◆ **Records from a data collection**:
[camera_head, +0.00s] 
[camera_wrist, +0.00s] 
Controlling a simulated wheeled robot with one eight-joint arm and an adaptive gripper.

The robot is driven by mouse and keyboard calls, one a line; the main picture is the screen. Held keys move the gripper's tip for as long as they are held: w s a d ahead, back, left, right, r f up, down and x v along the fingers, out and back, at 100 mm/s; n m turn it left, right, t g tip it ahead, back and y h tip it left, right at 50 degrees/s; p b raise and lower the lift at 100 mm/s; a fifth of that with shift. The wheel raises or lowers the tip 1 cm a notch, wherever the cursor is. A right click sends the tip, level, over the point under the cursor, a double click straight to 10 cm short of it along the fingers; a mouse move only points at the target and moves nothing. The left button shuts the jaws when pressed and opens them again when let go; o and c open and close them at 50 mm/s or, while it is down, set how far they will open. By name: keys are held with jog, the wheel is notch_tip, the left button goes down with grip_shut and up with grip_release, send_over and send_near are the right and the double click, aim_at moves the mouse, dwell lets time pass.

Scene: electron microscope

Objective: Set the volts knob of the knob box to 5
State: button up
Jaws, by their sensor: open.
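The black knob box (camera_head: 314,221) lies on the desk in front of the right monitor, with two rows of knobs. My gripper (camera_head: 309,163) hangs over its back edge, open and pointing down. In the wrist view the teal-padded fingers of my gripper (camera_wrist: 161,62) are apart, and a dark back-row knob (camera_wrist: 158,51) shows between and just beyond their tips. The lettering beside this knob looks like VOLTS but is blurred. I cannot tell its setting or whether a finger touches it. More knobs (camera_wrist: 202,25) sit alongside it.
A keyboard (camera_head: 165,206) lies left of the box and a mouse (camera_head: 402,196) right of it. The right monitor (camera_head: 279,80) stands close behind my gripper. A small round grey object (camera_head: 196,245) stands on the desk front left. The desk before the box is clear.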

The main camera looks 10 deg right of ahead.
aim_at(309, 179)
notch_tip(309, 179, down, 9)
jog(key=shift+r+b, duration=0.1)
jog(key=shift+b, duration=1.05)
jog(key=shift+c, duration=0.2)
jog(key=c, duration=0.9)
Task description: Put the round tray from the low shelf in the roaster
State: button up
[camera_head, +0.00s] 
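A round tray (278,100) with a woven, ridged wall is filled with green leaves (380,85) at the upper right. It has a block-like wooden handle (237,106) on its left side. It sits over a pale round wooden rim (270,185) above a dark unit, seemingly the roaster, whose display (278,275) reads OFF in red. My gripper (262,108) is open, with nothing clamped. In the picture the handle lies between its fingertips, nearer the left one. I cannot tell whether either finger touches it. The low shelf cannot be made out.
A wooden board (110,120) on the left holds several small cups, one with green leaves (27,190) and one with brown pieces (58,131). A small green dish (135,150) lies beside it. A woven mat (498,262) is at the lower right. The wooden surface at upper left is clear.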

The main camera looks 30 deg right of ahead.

◆ **GIVEN EXERCISE**: Restate all of the entries exactly, please.

◆ **REPLY TO THE TASK**:
[camera_head, +0.00s] 
[camera_wrist, +0.00s] 
Controlling a simulated wheeled robot with one eight-joint arm and an adaptive gripper.

The robot is driven by mouse and keyboard calls, one a line; the main picture is the screen. Held keys move the gripper's tip for as long as they are held: w s a d ahead, back, left, right, r f up, down and x v along the fingers, out and back, at 100 mm/s; n m turn it left, right, t g tip it ahead, back and y h tip it left, right at 50 degrees/s; p b raise and lower the lift at 100 mm/s; a fifth of that with shift. The wheel raises or lowers the tip 1 cm a notch, wherever the cursor is. A right click sends the tip, level, over the point under the cursor, a double click straight to 10 cm short of it along the fingers; a mouse move only points at the target and moves nothing. The left button shuts the jaws when pressed and opens them again when let go; o and c open and close them at 50 mm/s or, while it is down, set how far they will open. By name: keys are held with jog, the wheel is notch_tip, the left button goes down with grip_shut and up with grip_release, send_over and send_near are the right and the double click, aim_at moves the mouse, dwell lets time pass.

Scene: electron microscope

Objective: Set the volts knob of the knob box to 5
State: button up
Jaws, by their sensor: open.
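The black knob box (camera_head: 314,221) lies on the desk in front of the right monitor, with two rows of knobs. My gripper (camera_head: 309,163) hangs over its back edge, open and pointing down. In the wrist view the teal-padded fingers of my gripper (camera_wrist: 161,62) are apart, and a dark back-row knob (camera_wrist: 158,51) shows between and just beyond their tips. The lettering beside this knob looks like VOLTS but is blurred. I cannot tell its setting or whether a finger touches it. More knobs (camera_wrist: 202,25) sit alongside it.
A keyboard (camera_head: 165,206) lies left of the box and a mouse (camera_head: 402,196) right of it. The right monitor (camera_head: 279,80) stands close behind my gripper. A small round grey object (camera_head: 196,245) stands on the desk front left. The desk before the box is clear.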

The main camera looks 10 deg right of ahead.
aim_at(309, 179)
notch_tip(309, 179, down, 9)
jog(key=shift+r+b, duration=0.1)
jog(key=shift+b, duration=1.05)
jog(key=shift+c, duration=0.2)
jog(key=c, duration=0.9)
Task description: Put the round tray from the low shelf in the roaster
State: button up
[camera_head, +0.00s] 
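A round tray (278,100) with a woven, ridged wall is filled with green leaves (380,85) at the upper right. It has a block-like wooden handle (237,106) on its left side. It sits over a pale round wooden rim (270,185) above a dark unit, seemingly the roaster, whose display (278,275) reads OFF in red. My gripper (262,108) is open, with nothing clamped. In the picture the handle lies between its fingertips, nearer the left one. I cannot tell whether either finger touches it. The low shelf cannot be made out.
A wooden board (110,120) on the left holds several small cups, one with green leaves (27,190) and one with brown pieces (58,131). A small green dish (135,150) lies beside it. A woven mat (498,262) is at the lower right. The wooden surface at upper left is clear.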

The main camera looks 30 deg right of ahead.

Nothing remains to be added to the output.